Description of the task: Your job is to retype all of the data word for word, leaving every image out.

Collected material:
## Begin

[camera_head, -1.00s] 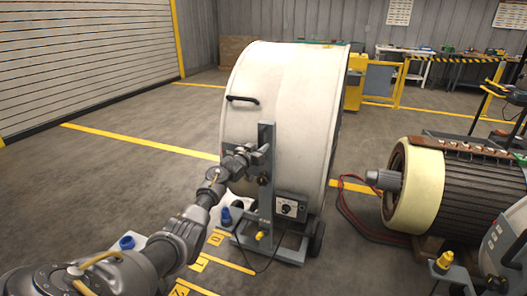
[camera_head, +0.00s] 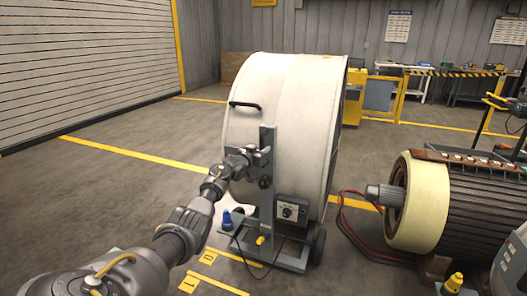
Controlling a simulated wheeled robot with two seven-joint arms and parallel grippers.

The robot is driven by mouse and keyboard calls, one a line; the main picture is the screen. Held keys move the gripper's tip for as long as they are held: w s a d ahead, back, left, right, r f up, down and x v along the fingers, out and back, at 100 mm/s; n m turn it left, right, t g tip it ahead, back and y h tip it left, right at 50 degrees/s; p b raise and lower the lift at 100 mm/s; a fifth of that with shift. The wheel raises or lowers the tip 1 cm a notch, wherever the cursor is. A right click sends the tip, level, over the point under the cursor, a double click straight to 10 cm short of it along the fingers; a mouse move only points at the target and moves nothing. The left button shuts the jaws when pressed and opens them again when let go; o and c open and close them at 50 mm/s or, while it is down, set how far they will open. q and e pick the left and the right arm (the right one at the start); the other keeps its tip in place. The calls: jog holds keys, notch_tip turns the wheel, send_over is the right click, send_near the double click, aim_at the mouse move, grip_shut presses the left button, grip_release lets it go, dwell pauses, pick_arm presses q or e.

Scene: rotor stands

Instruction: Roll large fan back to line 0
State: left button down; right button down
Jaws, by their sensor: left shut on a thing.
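The large fan (camera_head: 292,125) is a big white drum on a grey wheeled stand, upright on the floor in the middle of the view. A black handle (camera_head: 245,106) and a control box with a dial (camera_head: 291,211) are on its near side. My left gripper (camera_head: 243,162) is shut on the fan's grey stand post (camera_head: 267,192), at about mid-height; the exact contact is small in view. Yellow floor line 0 (camera_head: 234,257) runs just by the near side of the stand's base, with line 1 (camera_head: 213,283) nearer to me. My right gripper is not in view.
A large motor with a cream end ring (camera_head: 417,202) stands at the right, with red and black cables (camera_head: 358,232) on the floor beside the fan. A yellow barrier (camera_head: 401,99) and workbenches are behind. The floor at the left is open.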

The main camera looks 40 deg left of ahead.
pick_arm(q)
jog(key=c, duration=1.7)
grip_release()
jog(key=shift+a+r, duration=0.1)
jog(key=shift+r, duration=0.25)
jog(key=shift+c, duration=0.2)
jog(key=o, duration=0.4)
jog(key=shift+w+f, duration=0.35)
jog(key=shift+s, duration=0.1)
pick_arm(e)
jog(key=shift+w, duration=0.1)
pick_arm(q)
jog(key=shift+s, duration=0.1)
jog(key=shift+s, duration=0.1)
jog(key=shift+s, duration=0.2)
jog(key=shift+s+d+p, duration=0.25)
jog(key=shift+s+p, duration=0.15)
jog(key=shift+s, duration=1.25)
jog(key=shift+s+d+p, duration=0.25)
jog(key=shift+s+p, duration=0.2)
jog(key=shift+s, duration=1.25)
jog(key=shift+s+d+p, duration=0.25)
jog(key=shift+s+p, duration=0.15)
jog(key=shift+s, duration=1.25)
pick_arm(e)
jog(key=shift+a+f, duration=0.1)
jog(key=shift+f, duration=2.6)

## End

Result:
[camera_head, -1.00s] 
[camera_head, +0.00s] 
Controlling a simulated wheeled robot with two seven-joint arms and parallel grippers.

The robot is driven by mouse and keyboard calls, one a line; the main picture is the screen. Held keys move the gripper's tip for as long as they are held: w s a d ahead, back, left, right, r f up, down and x v along the fingers, out and back, at 100 mm/s; n m turn it left, right, t g tip it ahead, back and y h tip it left, right at 50 degrees/s; p b raise and lower the lift at 100 mm/s; a fifth of that with shift. The wheel raises or lowers the tip 1 cm a notch, wherever the cursor is. A right click sends the tip, level, over the point under the cursor, a double click straight to 10 cm short of it along the fingers; a mouse move only points at the target and moves nothing. The left button shuts the jaws when pressed and opens them again when let go; o and c open and close them at 50 mm/s or, while it is down, set how far they will open. q and e pick the left and the right arm (the right one at the start); the other keeps its tip in place. The calls: jog holds keys, notch_tip turns the wheel, send_over is the right click, send_near the double click, aim_at the mouse move, grip_shut presses the left button, grip_release lets it go, dwell pauses, pick_arm presses q or e.

Scene: rotor stands

Instruction: Roll large fan back to line 0
State: left button down; right button down
Jaws, by their sensor: left shut on a thing.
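The large fan (camera_head: 292,125) is a big white drum on a grey wheeled stand, upright on the floor in the middle of the view. A black handle (camera_head: 245,106) and a control box with a dial (camera_head: 291,211) are on its near side. My left gripper (camera_head: 243,162) is shut on the fan's grey stand post (camera_head: 267,192), at about mid-height; the exact contact is small in view. Yellow floor line 0 (camera_head: 234,257) runs just by the near side of the stand's base, with line 1 (camera_head: 213,283) nearer to me. My right gripper is not in view.
A large motor with a cream end ring (camera_head: 417,202) stands at the right, with red and black cables (camera_head: 358,232) on the floor beside the fan. A yellow barrier (camera_head: 401,99) and workbenches are behind. The floor at the left is open.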

The main camera looks 40 deg left of ahead.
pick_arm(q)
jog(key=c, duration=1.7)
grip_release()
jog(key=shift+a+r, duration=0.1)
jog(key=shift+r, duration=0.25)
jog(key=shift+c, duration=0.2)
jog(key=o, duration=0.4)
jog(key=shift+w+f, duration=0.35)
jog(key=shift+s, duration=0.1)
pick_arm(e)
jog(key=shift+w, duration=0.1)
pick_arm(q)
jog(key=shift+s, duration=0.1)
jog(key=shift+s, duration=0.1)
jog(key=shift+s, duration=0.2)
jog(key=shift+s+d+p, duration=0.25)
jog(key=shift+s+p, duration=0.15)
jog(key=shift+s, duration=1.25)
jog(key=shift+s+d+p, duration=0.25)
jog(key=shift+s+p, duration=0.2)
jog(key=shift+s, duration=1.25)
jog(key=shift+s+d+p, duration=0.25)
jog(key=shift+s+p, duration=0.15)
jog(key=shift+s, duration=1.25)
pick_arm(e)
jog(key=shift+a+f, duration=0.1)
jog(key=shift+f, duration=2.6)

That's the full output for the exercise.